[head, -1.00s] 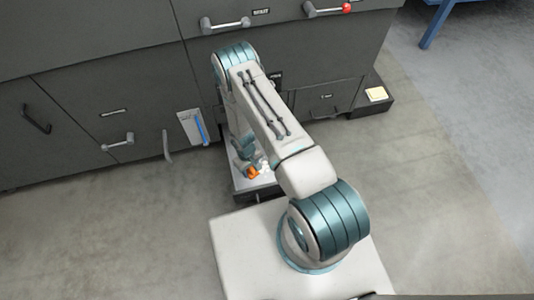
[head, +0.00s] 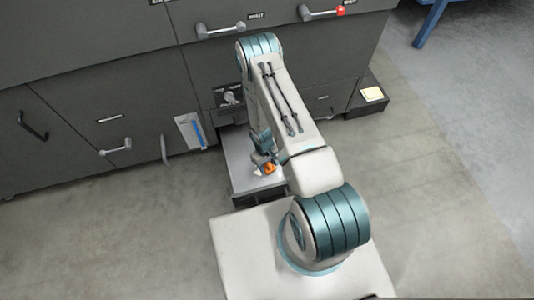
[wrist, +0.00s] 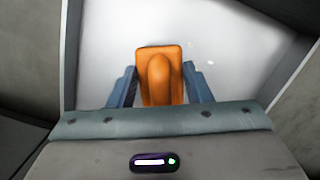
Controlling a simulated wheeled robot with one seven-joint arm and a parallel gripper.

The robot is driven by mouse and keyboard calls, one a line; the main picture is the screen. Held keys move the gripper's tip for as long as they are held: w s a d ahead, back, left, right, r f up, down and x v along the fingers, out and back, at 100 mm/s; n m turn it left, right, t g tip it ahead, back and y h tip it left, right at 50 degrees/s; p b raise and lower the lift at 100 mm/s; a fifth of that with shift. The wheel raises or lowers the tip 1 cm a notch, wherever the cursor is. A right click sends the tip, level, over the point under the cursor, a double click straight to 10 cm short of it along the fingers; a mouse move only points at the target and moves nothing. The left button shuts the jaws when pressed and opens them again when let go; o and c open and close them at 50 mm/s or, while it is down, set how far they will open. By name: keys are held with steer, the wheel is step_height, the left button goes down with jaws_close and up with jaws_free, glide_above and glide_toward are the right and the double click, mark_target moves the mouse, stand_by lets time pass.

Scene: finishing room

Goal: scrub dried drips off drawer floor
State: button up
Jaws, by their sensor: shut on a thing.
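The open drawer (head: 239,158) has a pale grey floor and dark walls; its floor (wrist: 100,45) fills most of the wrist view. My gripper (head: 263,162) is down inside the drawer, towards the right side. In the wrist view my gripper (wrist: 158,90) is shut on an orange scrubber (wrist: 159,72) with a rounded grip along its top. The scrubber (head: 268,169) also shows in the head view. A few small white specks (wrist: 210,63) lie on the floor just right of the scrubber. Whether the scrubber touches the floor is hard to tell. My arm hides the drawer's right part in the head view.
Dark cabinets with several bar handles (head: 115,146) stand behind and left of the drawer. A red-ended handle (head: 322,13) is at the top. A low dark block (head: 364,106) with a cream pad (head: 372,94) is at right. Open concrete floor lies on both sides.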

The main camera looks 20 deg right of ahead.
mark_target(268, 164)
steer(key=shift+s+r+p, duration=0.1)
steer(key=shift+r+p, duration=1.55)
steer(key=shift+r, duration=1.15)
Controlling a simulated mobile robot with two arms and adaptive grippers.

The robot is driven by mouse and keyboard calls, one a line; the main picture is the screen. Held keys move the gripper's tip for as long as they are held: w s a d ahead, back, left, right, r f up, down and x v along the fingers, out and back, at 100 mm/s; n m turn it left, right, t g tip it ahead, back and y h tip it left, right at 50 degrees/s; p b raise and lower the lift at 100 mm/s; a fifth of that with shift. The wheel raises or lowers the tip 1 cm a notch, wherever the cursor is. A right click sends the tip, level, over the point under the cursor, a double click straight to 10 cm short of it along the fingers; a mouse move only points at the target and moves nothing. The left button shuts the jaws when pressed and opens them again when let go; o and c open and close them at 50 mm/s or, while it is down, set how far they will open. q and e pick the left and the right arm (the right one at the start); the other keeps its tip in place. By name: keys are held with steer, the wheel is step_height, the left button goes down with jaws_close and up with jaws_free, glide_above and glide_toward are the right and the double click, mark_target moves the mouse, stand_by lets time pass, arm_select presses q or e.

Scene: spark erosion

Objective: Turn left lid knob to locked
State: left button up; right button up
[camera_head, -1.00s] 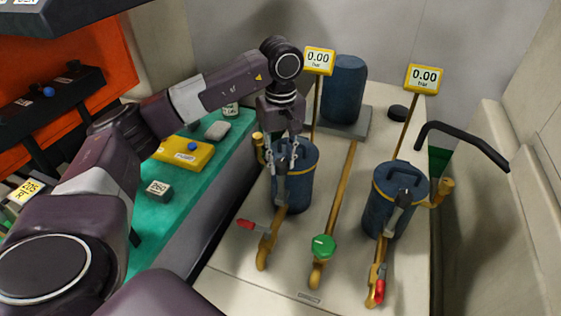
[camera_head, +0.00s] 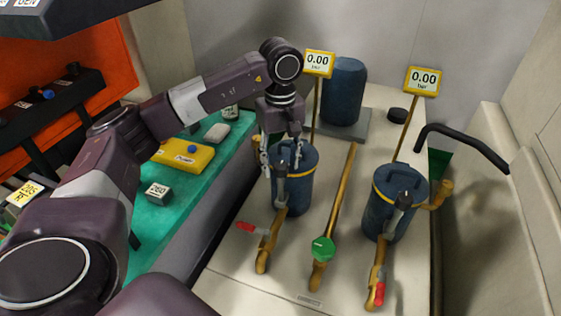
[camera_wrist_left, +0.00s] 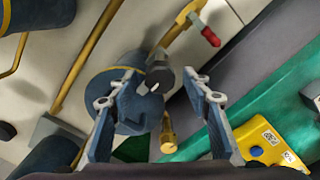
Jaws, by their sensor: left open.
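The left lid knob (camera_head: 282,160), a dark grey upright handle, stands at the front of the left blue canister (camera_head: 300,190). In the left wrist view the knob (camera_wrist_left: 158,76) shows its pale end, just beyond the gap between the fingers, above the round blue lid (camera_wrist_left: 112,95). My left gripper (camera_head: 281,157) is over this canister with its fingers spread to either side of the knob. It also shows in the left wrist view (camera_wrist_left: 160,100), open and empty. Whether a finger touches the knob cannot be told. My right gripper is out of view.
A second blue canister (camera_head: 385,212) with its own knob stands to the right. Brass pipes with a green valve (camera_head: 322,248) and red-handled valves (camera_head: 245,227) lie in front. Gauges reading 0.00 (camera_head: 319,63) rise behind. A teal bench (camera_head: 170,215) is at left.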

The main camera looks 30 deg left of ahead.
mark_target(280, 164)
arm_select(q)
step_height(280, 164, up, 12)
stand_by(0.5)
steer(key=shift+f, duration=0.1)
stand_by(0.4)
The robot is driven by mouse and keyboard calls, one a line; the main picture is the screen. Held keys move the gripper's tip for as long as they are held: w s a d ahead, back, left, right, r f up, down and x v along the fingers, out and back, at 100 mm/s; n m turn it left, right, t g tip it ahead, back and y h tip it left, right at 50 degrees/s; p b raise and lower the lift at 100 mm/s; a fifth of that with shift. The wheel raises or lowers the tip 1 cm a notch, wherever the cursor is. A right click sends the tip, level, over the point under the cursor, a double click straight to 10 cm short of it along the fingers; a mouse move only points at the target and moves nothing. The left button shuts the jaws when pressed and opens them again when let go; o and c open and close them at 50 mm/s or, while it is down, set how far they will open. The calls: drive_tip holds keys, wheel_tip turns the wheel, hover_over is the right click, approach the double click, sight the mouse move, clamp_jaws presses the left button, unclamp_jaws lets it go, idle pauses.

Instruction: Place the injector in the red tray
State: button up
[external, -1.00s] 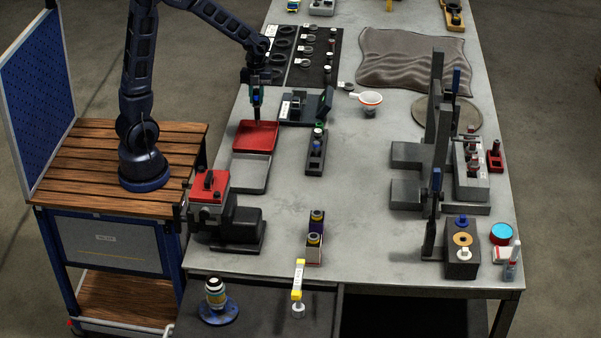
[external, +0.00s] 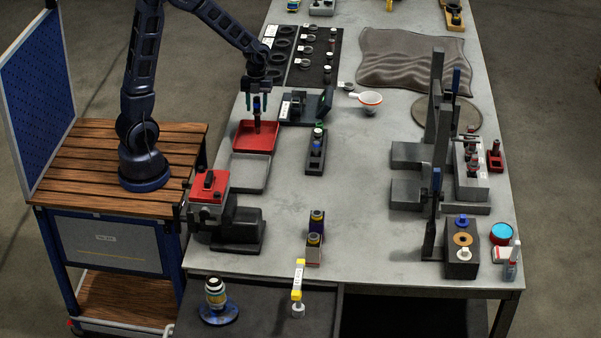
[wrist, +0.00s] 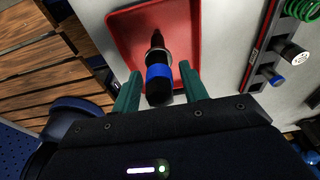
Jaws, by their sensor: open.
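The injector (external: 257,104) is a dark slim part with a blue band. It looks upright over the red tray (external: 268,144), tip down; I cannot tell whether its tip touches the tray floor. In the wrist view the injector (wrist: 158,72) lies between my fingertips with gaps on both sides, its tip toward the red tray (wrist: 125,35). My gripper (external: 258,98) is open above the tray, its green fingers either side of the injector. It also shows in the wrist view (wrist: 162,92).
A grey tray (external: 251,173) adjoins the red tray in front. A dark holder (external: 316,153) with small parts stands to the right, and a dark fixture (external: 298,107) stands behind right.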

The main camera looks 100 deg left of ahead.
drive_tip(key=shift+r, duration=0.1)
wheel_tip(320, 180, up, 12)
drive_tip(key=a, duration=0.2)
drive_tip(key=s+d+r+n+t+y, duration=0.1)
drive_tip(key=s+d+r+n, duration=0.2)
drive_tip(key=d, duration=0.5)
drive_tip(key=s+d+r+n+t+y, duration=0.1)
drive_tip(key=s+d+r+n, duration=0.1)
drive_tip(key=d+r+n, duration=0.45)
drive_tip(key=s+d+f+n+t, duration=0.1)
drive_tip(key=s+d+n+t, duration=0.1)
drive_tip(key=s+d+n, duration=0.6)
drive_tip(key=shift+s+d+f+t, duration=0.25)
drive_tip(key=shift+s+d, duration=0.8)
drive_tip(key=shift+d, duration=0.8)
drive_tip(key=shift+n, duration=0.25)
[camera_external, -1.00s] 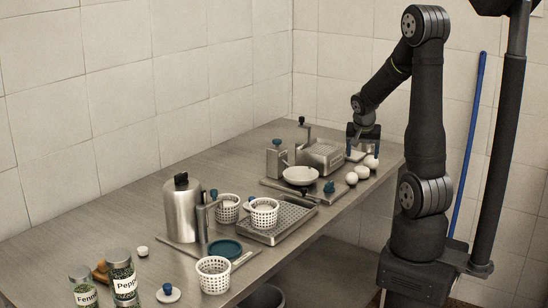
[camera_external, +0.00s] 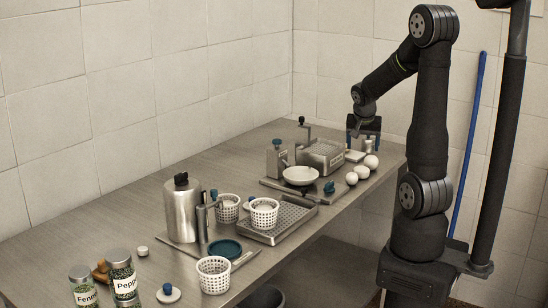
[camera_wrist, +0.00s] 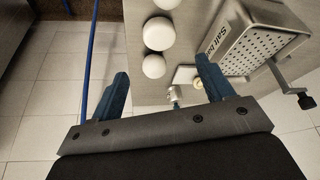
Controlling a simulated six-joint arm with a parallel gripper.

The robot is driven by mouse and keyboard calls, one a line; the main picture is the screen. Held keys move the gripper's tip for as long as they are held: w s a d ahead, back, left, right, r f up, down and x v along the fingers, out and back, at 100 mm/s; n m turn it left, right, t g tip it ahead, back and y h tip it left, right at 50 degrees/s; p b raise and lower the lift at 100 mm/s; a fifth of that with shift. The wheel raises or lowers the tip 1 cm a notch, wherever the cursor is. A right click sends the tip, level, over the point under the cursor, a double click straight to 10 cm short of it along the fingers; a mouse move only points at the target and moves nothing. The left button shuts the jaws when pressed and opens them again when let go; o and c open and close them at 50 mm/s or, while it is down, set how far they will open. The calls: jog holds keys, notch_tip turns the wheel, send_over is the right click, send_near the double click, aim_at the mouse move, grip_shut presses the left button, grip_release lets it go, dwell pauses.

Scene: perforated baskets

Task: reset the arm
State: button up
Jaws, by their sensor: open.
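My gripper (camera_external: 364,132) is at the far right end of the metal table, just above a small white item (camera_external: 355,156) and the white balls (camera_external: 362,171). Its blue fingers are apart and nothing is between them. In the wrist view my gripper (camera_wrist: 163,72) is also open, with the white balls (camera_wrist: 154,66) and a pale block (camera_wrist: 185,77) below and beyond the fingers. The arm is bent over from its base at the right.
A perforated box (camera_external: 323,155) stands left of my gripper. Perforated baskets (camera_external: 213,275), a steel bottle (camera_external: 182,208), a tray (camera_external: 278,222), a white bowl (camera_external: 300,175) and spice jars (camera_external: 123,273) stand along the table. A blue pole (camera_external: 470,140) is behind the arm.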

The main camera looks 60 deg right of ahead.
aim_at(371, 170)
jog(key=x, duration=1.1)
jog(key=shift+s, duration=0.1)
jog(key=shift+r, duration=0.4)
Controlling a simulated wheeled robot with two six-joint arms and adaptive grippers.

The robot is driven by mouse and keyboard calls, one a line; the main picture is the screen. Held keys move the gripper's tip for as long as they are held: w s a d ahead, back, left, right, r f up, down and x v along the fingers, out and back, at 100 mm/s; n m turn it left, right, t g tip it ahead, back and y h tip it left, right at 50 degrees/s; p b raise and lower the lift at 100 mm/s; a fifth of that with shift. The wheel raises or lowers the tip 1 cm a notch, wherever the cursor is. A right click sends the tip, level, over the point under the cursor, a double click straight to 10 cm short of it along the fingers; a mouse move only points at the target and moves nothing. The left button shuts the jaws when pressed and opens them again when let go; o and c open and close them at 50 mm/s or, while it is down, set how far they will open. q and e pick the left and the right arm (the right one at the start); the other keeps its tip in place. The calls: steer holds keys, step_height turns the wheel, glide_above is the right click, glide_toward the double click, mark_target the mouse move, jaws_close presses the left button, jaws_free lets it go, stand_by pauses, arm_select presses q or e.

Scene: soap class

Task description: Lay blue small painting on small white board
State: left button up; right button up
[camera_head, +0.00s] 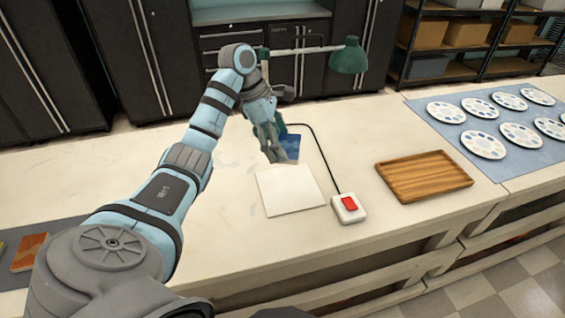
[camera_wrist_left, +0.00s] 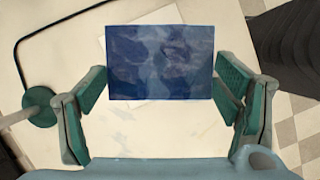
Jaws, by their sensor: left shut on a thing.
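The blue small painting (camera_head: 291,146) shows in the head view just behind the small white board, partly hidden by my left gripper (camera_head: 275,157). In the left wrist view the painting (camera_wrist_left: 160,62) is a dark blue rectangle between the fingers of my left gripper (camera_wrist_left: 160,85). My left gripper is shut on the painting, holding it by its sides. My right gripper is not in view.
A white box with a red button (camera_head: 348,207) sits right of the board, its black cable running back to a green lamp (camera_head: 349,57). A wooden tray (camera_head: 423,176) and a blue mat (camera_head: 436,117) with several palettes lie farther right. An orange painting (camera_head: 30,252) is at left.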

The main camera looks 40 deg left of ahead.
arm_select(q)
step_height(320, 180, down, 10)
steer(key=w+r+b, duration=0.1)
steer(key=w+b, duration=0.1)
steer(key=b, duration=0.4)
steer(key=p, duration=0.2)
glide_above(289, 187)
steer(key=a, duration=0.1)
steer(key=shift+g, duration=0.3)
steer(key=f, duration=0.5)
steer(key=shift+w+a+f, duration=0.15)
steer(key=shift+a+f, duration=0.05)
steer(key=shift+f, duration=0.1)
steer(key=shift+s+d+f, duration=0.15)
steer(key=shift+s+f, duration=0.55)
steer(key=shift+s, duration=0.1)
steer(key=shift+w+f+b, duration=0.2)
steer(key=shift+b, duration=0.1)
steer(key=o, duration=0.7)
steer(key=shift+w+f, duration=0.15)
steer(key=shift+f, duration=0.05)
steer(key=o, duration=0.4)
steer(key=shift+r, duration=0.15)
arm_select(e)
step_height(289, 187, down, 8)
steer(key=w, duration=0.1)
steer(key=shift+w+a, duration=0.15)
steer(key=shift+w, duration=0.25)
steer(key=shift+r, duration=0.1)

------------------------------------------------

**WHAT THE EXERCISE ASKS**
From the data above, show each line that contains "adaptive".

**EXPECTED OUTPUT**
Controlling a simulated mobile robot with two arms and adaptive grippers.
Controlling a simulated wheeled robot with two six-joint arms and adaptive grippers.

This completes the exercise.